1. Does defragmenting improve performance at all on SSD? Could it damage the SSD i.e. wear the SLC out quicker?
At all? Perhaps, but it'd be extrodinarily small.
The reason hard drives slow down when fragmented is that seeking is more expensive than not seeking. When a file is fragmented, the drive must physically move its head (i.e., seek) to each part of the file. Since moving the head takes some ammount of time, any unnescary head movement wastes time. By consolidating the file into one piece the head doesn't need to move, allowing data to be read off as fast as it passes underneath it.
By contrast, there is no seek penalty for solid-state drives. The drives have no moving parts and thus no "head" which must be moved to the data before doing a read. Since no seeking is involved, it takes the same ammount of time to access sector 1000000 if you just asked for sector 1 or sector 999999.
Now, there
might be the tinyest of speed increases reading a defragmented file under certian circumstances...
First, if the SSD does prefetching. That is to say, if the drive decides to grab adjacent sectors (in addition to the one you specifically requested) and store them in a high-speed buffer. A data request "near" to your last one could be satisfied from the buffer instead of the drive, and thus result in faster access. I haven't heard of SSD makers doing this, but its theoretically possible.
Second, if the ATA command set allows you to request multiple sectors with a single command. This would save traffic on the SATA bus, because you could request the entire range of sectors that a file occupies with a single command rather than sending one command per sector. I don't know ATA well enough to say if this is the case. Even if it were though, the tiny command packets would hardly come close to impacting your speed
As for wear, writing to most forms of flash memory will damage them in some way. There are only so many times you can write to an individual block before it goes kaput. Given the imperceptible speed increase that may be had from defragmenting and the wear from all the writing a defrag will cause, I doubt its worth doing.
2. Does short stroking improve the performance at all in transfer rates? I know it will make no difference in seek times on SSD.
Short stroking improves the performance on hard drives for the same reason defragmenting does -- the seek penalty is reduced. If it takes the drive 8ms on average to seek anywhere on the platter, it'll only take 4ms on average to seek anywhere on the first half of the platter, 2ms anywhere in the first quarter, and 1ms anywhere in the first eighth.
Since SSDs don't have a physical head that needs to seek anywhere, short stroking the drive should give you absolutely no benefit. Not even the two possible cases listed above would apply.

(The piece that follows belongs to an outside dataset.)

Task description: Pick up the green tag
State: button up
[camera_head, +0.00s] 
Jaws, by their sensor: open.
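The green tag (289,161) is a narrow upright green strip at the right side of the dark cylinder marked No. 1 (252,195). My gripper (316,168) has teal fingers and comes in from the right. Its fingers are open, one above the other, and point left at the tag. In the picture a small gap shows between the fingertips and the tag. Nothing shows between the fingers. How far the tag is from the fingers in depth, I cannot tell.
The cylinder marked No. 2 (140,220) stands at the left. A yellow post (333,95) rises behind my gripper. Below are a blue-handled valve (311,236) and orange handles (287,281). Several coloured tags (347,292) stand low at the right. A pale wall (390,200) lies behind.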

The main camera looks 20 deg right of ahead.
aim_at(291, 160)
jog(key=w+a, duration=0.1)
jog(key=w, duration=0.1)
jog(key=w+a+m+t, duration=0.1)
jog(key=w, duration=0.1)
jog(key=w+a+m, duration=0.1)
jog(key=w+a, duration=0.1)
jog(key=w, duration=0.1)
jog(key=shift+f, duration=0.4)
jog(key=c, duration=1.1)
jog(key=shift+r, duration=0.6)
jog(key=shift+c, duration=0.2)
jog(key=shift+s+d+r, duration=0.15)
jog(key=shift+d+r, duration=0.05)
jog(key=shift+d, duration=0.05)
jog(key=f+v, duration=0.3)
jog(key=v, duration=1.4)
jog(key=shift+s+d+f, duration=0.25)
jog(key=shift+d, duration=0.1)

The first would require that your partitions be no larger than the size of the buffer (which if used would probably not exceed a few MB in size), and partition size has no bearing on the second.
3. What could be done to improve the performance of SSD? I know that getting the specialized MFT firmware upgrade, but it is too expansive for me at the moment since it costs $300.
RAID and overclocking (we're talking about something that probably uses a clock signal internally after all
) are the only things I can think of at the moment. The first has been shown to scale well if you can get a fast enough controller, and the second has never been attempted AFAIK.